According to report, “Jobs proved us wrong not just on technical matters, but on profound aspects of both technology and business by:
- Building a global retail chain
- Requiring customers to pay for content
- Demanding high-margins for hardware
- Choosing margin share over market share
- Emphasizing design over commoditization
- Building a touchscreen-only line of computers
- Banishing pornography
All of these were business decisions that went against the accepted order. All were correct.

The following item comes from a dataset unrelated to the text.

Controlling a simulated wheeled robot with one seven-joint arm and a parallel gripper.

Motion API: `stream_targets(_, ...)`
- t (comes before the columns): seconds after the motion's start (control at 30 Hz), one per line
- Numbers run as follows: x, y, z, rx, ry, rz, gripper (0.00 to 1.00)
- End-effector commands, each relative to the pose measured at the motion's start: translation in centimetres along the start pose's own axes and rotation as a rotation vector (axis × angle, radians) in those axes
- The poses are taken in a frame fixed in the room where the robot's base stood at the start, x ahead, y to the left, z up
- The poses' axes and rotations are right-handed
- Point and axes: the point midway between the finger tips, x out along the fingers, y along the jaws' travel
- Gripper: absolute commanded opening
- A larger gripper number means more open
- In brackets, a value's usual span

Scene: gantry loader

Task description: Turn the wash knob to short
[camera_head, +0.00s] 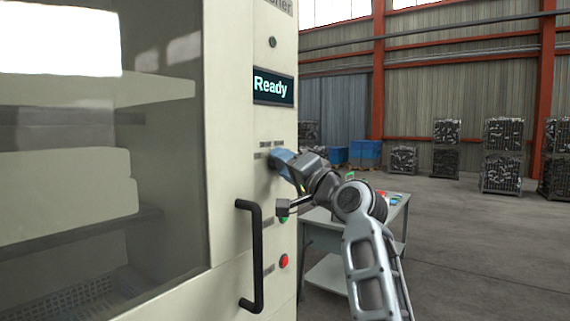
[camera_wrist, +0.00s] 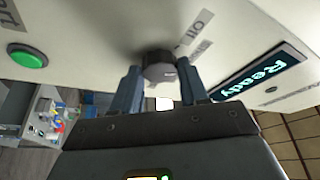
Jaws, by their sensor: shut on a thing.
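The wash knob (camera_wrist: 158,68) is a dark round knob on the cream machine panel, in the middle of the wrist view. My gripper (camera_wrist: 160,82) has one blue-grey finger on each side of it and is shut on it. In the head view my gripper (camera_head: 277,160) meets the panel below the display, and its fingers hide the knob there. Small labels surround the knob; one reads "off" in the wrist view. Which label the knob points to cannot be told. The display (camera_head: 273,88) reads "Ready".
A black door handle (camera_head: 250,255) stands out from the machine left of my arm. A green button (camera_wrist: 27,56) and a red button (camera_head: 284,261) are on the panel below the knob. A grey cart (camera_head: 322,236) stands behind my arm. Open floor lies to the right.

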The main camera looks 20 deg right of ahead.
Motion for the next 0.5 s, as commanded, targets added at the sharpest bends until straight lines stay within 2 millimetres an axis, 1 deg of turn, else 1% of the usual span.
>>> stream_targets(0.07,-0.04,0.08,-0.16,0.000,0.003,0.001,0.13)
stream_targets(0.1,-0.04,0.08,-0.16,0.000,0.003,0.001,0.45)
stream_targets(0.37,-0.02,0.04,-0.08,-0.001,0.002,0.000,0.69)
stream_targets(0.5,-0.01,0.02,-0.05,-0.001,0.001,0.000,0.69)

In this same way, Jobs taught us — for we did not initially believe — that:
- The big money resides at the top of the pyramid
- Walled gardens and well-controlled APIs are the future of the web
- Existing standards and popular features are of almost no consequence
- There is more money in consumer computing than the enterprise
- Set prices, clearly stated, benefit buyer and seller
- The web — websites, web pages, web standards — is less important than apps
- More users, more developers, more content providers directly benefit from a closed ecosystem than an open one
“And here we are today, following decades of Jobs wandering the wilderness, steadfastly implementing the many and varied pieces of his mad grand vision,” Brian S. Hall said.
However, Brian S. Hall spoilt a potentially excellent piece when he said:
All of which is prologue to the obvious: Apple is today’s monolith. All must acknowledge, possibly fear, every move Apple makes, each market it enters. We hang on the company’s every word, spin tales from its silence, and have grown comfortable in the knowledge that, as is the new natural order of things, Apple will succeed with each new release, each blessed launch.
Which is prologue to the less obvious: The next Steve Jobs, when she or he finally arrives, will have Apple squarely in their sites. Then blow it to bits.
The problem with Brian S. Hall’s theory is this – there will only be one Steve Jobs. In my opinion, Apple’s demise will be as a result of a future CEO taking the company in the wrong direction.